The England vs Britain thing is easy to clear up.

England was and is a separate country.

In 1707 'The Kingdom of Great Britain' came into being on the 1st of May.

This was a political union of England (which already included Wales) and Scotland

So it happened right in the target era, correctly before the 1st of May 1707 we would be talking about 'English' ships at Deptford and Woolwich, after 1st of may 1707 we can refer to them as 'British'

Got to love history. :D (In fact I had no interest in history at school or any other time, only since I got interested in ships!)


I have absolutely no surprise it is all our fault, most things are!

It is the 'strictness' of design that is at the heart of what I am trying to do.

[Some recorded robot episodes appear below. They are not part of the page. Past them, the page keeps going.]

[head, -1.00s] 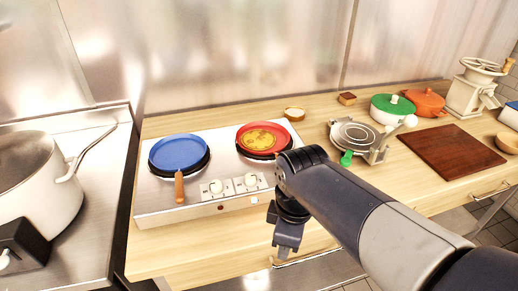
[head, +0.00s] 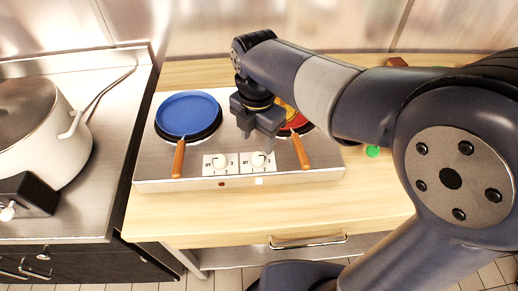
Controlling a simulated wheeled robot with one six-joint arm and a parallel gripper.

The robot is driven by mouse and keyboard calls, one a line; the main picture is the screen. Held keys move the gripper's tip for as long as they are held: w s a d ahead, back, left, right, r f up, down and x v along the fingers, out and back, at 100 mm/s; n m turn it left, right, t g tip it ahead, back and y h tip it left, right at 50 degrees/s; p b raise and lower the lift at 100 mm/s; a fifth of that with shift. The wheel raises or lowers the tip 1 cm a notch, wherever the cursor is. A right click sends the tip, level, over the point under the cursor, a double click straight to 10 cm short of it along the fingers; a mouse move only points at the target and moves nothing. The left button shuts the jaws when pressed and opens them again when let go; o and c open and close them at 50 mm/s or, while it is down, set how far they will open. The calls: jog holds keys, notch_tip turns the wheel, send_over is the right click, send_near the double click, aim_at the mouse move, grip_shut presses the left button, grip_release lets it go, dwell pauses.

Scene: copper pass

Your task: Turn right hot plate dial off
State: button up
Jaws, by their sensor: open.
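The silver double hot plate (head: 195,177) stands on the wooden counter. Its left dial (head: 219,162) and right dial (head: 257,159) are white knobs on white panels at the front. Below the right dial a small light (head: 259,181) looks bright; the light below the left dial (head: 221,184) looks dark red. My gripper (head: 256,145) is open and points down just above and behind the right dial, overlapping it in the picture. I cannot tell if it touches the dial. A blue pan (head: 188,113) is on the left plate. A red pan (head: 297,124) on the right plate is partly hidden by my arm.
A white pot (head: 60,150) stands on the steel stove at the left. The orange handles (head: 179,158) and (head: 300,151) of the pans reach toward the front beside the dials. A green-handled item (head: 372,151) shows at right. The front counter strip is clear.

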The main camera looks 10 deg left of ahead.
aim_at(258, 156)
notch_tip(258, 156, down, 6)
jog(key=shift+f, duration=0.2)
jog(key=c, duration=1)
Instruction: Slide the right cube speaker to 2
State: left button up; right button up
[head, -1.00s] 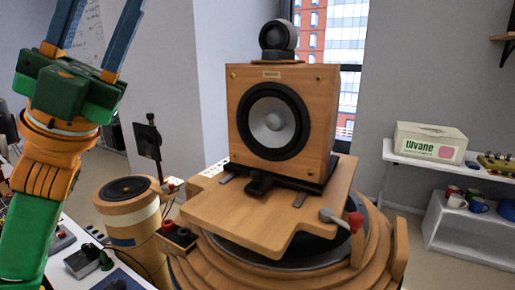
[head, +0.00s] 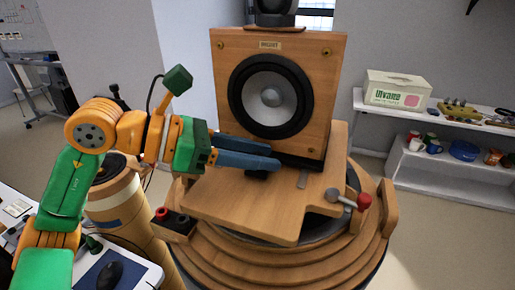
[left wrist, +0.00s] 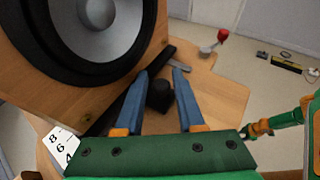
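The wooden cube speaker (head: 312,50) with a black-ringed cone stands on a wooden platform (head: 245,210). In the left wrist view the speaker (left wrist: 145,20) fills the upper left. A black knob (left wrist: 160,96) sits at the foot of the speaker's front. My left gripper (head: 276,156) is open in front of the speaker's base. In the left wrist view its blue fingers (left wrist: 161,73) lie on either side of the knob; contact cannot be told. A white scale (left wrist: 62,147) shows 8, 6 and 4 at lower left. My right gripper is not seen.
A lever with a red knob (head: 363,202) sticks out at the platform's right. Red and black terminals (head: 172,215) are at its left. The platform rests on a stepped round wooden base (head: 290,265). A shelf with a white box (head: 397,91) stands at the right.

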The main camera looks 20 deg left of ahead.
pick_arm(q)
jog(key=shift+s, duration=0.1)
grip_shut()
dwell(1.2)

There were no massive innovations at this time. So not having a plan of a particular ship, does not seem like such a bad thing. If one can find plans of similar ships and understand what link they may have had with the subject ship, that does not have a plan, they won't be all that different. ;-)

It is also why the French were running rings around the English/British Navy ships, the French ships were faster and better designed, it took a while for us to learn from our mistakes and developments mostly came about by copying the lines of captured French ships. So strangely studying any development of English/British ships at this time, mostly revolves around looking at plans that may have been taken from captured French ships and seeing how their designs were then incorporated.